>> Begin

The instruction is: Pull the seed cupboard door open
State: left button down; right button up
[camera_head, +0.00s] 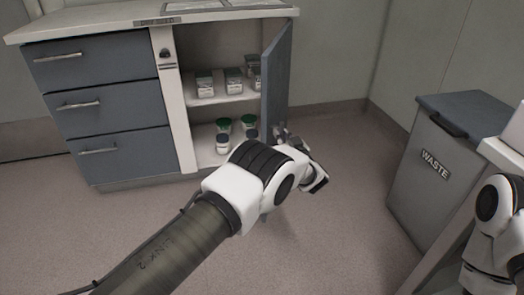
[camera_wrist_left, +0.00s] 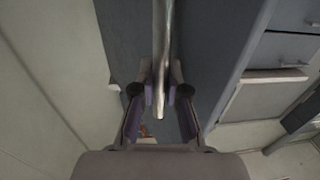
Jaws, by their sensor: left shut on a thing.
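The seed cupboard door (camera_head: 277,72) is a blue-grey panel, swung wide open on the right side of the cupboard (camera_head: 215,42). My left gripper (camera_head: 282,133) is at the lower part of the door, partly hidden by its own wrist. In the left wrist view, my left gripper (camera_wrist_left: 160,92) is shut on the door's metal bar handle (camera_wrist_left: 161,40), with one finger on each side. The door's grey face (camera_wrist_left: 211,45) lies behind the handle. My right arm shows at the right edge, but its gripper is out of view.
Grey drawers (camera_head: 105,60) are at left. A grey waste bin (camera_head: 425,185) stands at right. The floor (camera_head: 330,215) between is clear.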

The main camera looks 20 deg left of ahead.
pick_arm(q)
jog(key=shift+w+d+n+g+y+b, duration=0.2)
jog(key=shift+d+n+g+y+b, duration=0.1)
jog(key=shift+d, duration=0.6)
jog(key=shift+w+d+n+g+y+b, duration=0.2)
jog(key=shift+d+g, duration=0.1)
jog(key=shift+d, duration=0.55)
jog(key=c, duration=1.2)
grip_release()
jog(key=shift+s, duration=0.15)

>> End

### THE TASK
Could you repeat all of the material exactly? Pictures should not be copied.

### FINISHED ANSWER
The instruction is: Pull the seed cupboard door open
State: left button down; right button up
[camera_head, +0.00s] 
[camera_wrist_left, +0.00s] 
Jaws, by their sensor: left shut on a thing.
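The seed cupboard door (camera_head: 277,72) is a blue-grey panel, swung wide open on the right side of the cupboard (camera_head: 215,42). My left gripper (camera_head: 282,133) is at the lower part of the door, partly hidden by its own wrist. In the left wrist view, my left gripper (camera_wrist_left: 160,92) is shut on the door's metal bar handle (camera_wrist_left: 161,40), with one finger on each side. The door's grey face (camera_wrist_left: 211,45) lies behind the handle. My right arm shows at the right edge, but its gripper is out of view.
Grey drawers (camera_head: 105,60) are at left. A grey waste bin (camera_head: 425,185) stands at right. The floor (camera_head: 330,215) between is clear.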

The main camera looks 20 deg left of ahead.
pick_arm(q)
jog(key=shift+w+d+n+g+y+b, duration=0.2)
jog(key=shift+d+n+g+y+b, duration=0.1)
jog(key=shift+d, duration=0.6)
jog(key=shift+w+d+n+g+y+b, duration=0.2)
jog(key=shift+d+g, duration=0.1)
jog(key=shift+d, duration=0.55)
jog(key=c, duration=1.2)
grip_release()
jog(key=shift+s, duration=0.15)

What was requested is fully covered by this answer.